• _Data_:
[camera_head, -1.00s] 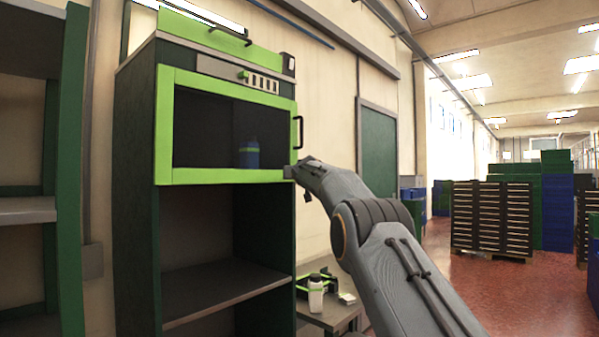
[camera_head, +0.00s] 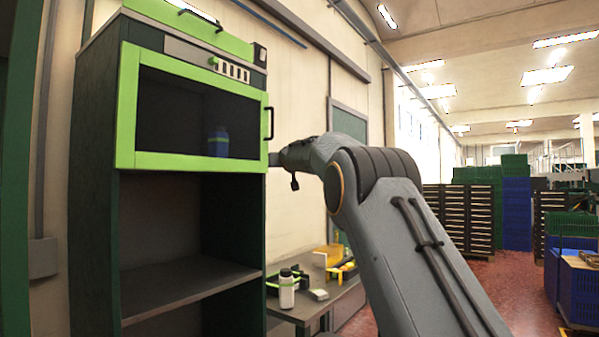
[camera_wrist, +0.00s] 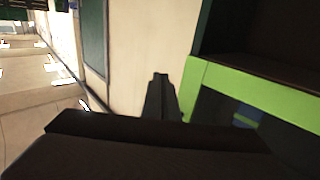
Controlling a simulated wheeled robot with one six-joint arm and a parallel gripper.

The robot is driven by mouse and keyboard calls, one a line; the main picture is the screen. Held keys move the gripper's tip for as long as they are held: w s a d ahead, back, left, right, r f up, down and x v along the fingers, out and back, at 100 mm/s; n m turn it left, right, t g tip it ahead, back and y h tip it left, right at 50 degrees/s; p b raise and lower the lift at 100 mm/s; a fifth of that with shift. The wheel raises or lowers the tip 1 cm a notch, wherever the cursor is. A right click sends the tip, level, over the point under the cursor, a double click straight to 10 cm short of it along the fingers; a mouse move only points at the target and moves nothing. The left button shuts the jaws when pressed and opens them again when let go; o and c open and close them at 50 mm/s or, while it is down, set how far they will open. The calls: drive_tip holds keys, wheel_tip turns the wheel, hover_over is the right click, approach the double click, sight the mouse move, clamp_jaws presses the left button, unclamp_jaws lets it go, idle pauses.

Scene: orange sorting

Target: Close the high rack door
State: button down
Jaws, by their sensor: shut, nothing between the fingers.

• _What to work on_:
Transcribe the full listing above exactly, with the images removed.

• _Exercise solution_:
[camera_head, -1.00s] 
[camera_head, +0.00s] 
[camera_wrist, +0.00s] 
Controlling a simulated wheeled robot with one six-joint arm and a parallel gripper.

The robot is driven by mouse and keyboard calls, one a line; the main picture is the screen. Held keys move the gripper's tip for as long as they are held: w s a d ahead, back, left, right, r f up, down and x v along the fingers, out and back, at 100 mm/s; n m turn it left, right, t g tip it ahead, back and y h tip it left, right at 50 degrees/s; p b raise and lower the lift at 100 mm/s; a fifth of that with shift. The wheel raises or lowers the tip 1 cm a notch, wherever the cursor is. A right click sends the tip, level, over the point under the cursor, a double click straight to 10 cm short of it along the fingers; a mouse move only points at the target and moves nothing. The left button shuts the jaws when pressed and opens them again when let go; o and c open and close them at 50 mm/s or, while it is down, set how far they will open. The calls: drive_tip holds keys, wheel_tip turns the wheel, hover_over is the right click, approach the double click, sight the mouse move, clamp_jaws presses the left button, unclamp_jaws lets it go, idle pauses.

Scene: orange sorting

Target: Close the high rack door
State: button down
Jaws, by their sensor: shut, nothing between the fingers.

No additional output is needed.